* Data provided *
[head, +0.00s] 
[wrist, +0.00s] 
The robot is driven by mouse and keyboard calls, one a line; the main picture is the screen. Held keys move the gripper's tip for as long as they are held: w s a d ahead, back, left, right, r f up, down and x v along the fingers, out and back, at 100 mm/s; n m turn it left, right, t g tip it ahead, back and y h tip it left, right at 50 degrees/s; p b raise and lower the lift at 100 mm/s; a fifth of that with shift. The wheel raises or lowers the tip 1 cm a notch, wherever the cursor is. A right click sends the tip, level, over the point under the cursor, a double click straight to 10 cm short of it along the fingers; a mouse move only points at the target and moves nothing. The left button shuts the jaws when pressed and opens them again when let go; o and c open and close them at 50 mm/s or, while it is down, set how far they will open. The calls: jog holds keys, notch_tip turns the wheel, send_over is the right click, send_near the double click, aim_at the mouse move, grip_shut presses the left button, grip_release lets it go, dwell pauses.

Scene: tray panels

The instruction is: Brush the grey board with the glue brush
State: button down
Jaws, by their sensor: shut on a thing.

* The problem *
Extract the complete data, matching each line exactly.

* Correct output *
[head, +0.00s] 
[wrist, +0.00s] 
The robot is driven by mouse and keyboard calls, one a line; the main picture is the screen. Held keys move the gripper's tip for as long as they are held: w s a d ahead, back, left, right, r f up, down and x v along the fingers, out and back, at 100 mm/s; n m turn it left, right, t g tip it ahead, back and y h tip it left, right at 50 degrees/s; p b raise and lower the lift at 100 mm/s; a fifth of that with shift. The wheel raises or lowers the tip 1 cm a notch, wherever the cursor is. A right click sends the tip, level, over the point under the cursor, a double click straight to 10 cm short of it along the fingers; a mouse move only points at the target and moves nothing. The left button shuts the jaws when pressed and opens them again when let go; o and c open and close them at 50 mm/s or, while it is down, set how far they will open. The calls: jog holds keys, notch_tip turns the wheel, send_over is the right click, send_near the double click, aim_at the mouse move, grip_shut presses the left button, grip_release lets it go, dwell pauses.

Scene: tray panels

The instruction is: Brush the grey board with the glue brush
State: button down
Jaws, by their sensor: shut on a thing.

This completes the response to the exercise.